Ending the rhetoric: funding research and addressing health challenges in Africa

Ending the rhetoric: funding research and addressing health challenges in Africa

Raising a new voice for change

Ending the rhetoric: funding research and addressing health challenges in Africa

By Martin Amogre Ayanore & UHAS-HSG 2020 Convening Team

Urgent need for renewed calls for change on research and development in Africa

April 2021 marks twenty years since the Abuja declaration by African Governments to commit 15 per cent of GDP to health. In addition, during the African Union heads of state summit in 2006, a continental agreement was reached to commit 1 per cent of GDP to fund national research priorities. However, nearly two decades on, targets for research and development (R&D) and investments in the health sector remain unmet.

In contributing to renewed calls for African Governments to honour their pledges for R&D and greater investments in the health sector, University of Health and Allied Sciences (UHAS), Ghana, with support from Health Systems Global (HSG) organised a virtual convening on 29th and 30th July, 2020. The aim was to respond to the HSR2020 sub-themes of “engaging political forces” and “social, economic and environmental forces” and to galvanize support from political, social, economic, academic, and policy actors in Ghana and across the continent of Africa to end the rhetoric of national funding for research and act now to protect Africa’s future. Over 80 participants took part in the two-day event.

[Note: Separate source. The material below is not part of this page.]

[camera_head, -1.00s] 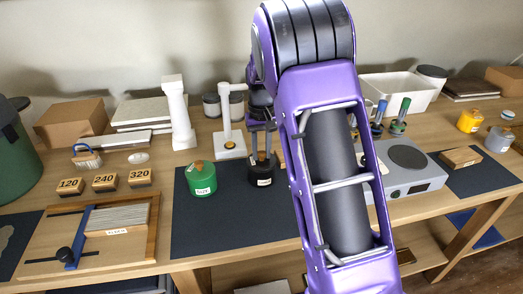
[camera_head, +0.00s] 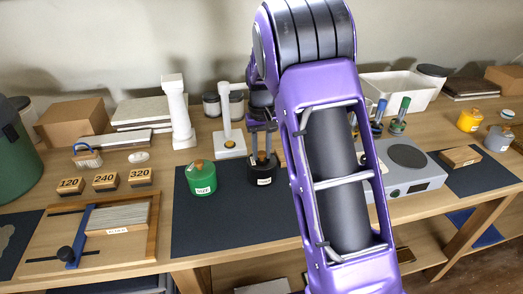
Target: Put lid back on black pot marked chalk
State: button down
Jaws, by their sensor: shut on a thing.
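The black pot (camera_head: 262,174) with a white label stands on the dark mat, right of the green pot; its label is too small to read. My gripper (camera_head: 261,158) is directly above the pot, pointing down, with its fingers at the pot's top. It is shut on something there, most likely the lid, which is hidden between the fingers. I cannot tell whether the lid is seated on the rim or just above it.
A green pot marked SIZE (camera_head: 201,179) with its lid on stands close at left. A white stand (camera_head: 230,140) is just behind. A grey hotplate device (camera_head: 408,170) is at right. The dark mat (camera_head: 225,230) is clear in front.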

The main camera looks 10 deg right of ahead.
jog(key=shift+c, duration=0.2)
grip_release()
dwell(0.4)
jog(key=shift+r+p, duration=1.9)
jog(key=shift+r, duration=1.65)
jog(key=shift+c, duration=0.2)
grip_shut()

Welcoming participants, Dr. Martin Ayanore recounted the many voices that had gone before them on R&D in Africa, and urged participants to use the two days to chart a new pathway for the continent’s future on R&D.

Seven invigorating speakers and break-away discussions

Professor John Gyapong, Vice-Chancellor of UHAS gave a keynote talk on ‘Counting backward and forward: recounting the health research funding agenda in Ghana’. He highlighted the essence of science and discovery to development and bemoaned the failure of policy makers’ non-use of scientific evidence for decision making, citing this as a major bottleneck in Africa that has characterized the continent’s underdevelopment.

Professor Hannah Akuffo, Senior Research Advisor at the Swedish International Development Agency (Sida) spoke on ‘How to solve the puzzle of investing in research and innovation for health in Africa’. She called for African governments to foster national research support for R&D, and to create an enabling environment for promising researchers to thrive.

Dr. Joseph Okeibunor from the WHO Regional Office for Africa spoke on the topic: ‘Challenges and Opportunities for funding health research: perspectives from the WHO African Region’. He stressed that R&D is key to achieving Universal Health Coverage (UHC), hence, the need for national health research systems to lead in the design of tailored research to deliver on UHC and to fund health research domestically.

Day two of the event saw four speakers share their views on what is holding back Ghana’s R&D efforts.

Dr. Martha Gyansa-Lutterodt, Director of Technical Coordination in Ghana’s Ministry of Health emphasized the urgent need for an enhanced role of academia coupled with an environment that supports R&D. Professor Mike Osei-Atweneboana, Director of Water Research Institute, Council for Scientific and Industrial Research (CSIR), Ghana, while acknowledging challenges such as limited resources for R&D, highlighted the need for strong dialogue between the public, government, and research and development institutes as key to making this public discussion of funding research a reality. In addition, Dr. Samuel Kaba Akoriyea, Director of Institutional Care at the Ghana Health Service cited knowledge translation of research outputs as a major gap that must be addressed by the R&D community. Dr Kodjo Esseim Mensah-Abrampa, Director-General of the National Development Planning Commission (NDPC), Ghana, hinted that NDPC, as a national priority, would monitor and report on research funding targets and as well as include research as a key component of Ghana’s next medium-term development plan from 2022-2025.

The convening panel of experts also held break-away sessions after each day’s presentations. Participants unanimously agreed that national level leadership in Africa should:

  • strengthen national health systems and capacity-building with clear research and policy agenda
  • emulate good country examples across Africa where there have been substantial commitment and investment in R&D
  • locally mobilise resources to support research scientists to make them competitive in grantsmanship
  • promote research that responds to local needs and informs policymaking.

UHAS looking ahead

The convening culminated in the drafting of UHAS 2020 Declaration on Research Funding that will be submitted to the President of the Republic of Ghana and other identified actors, as a vehicle to lobby government to invest in R&D. Read about it in the recent UHAS news item on the event.
UHAS will take the lead with support from key speakers to:

  • develop a portfolio of research interests on tracking governments’ commitment to funding research in Africa
  • broaden the scope of the public discourse for governments to honor past and present pledges for R&D in Africa
  • build synergies with research and academic institutions that will lead to consensus for high-level political commitment for R&D in Africa.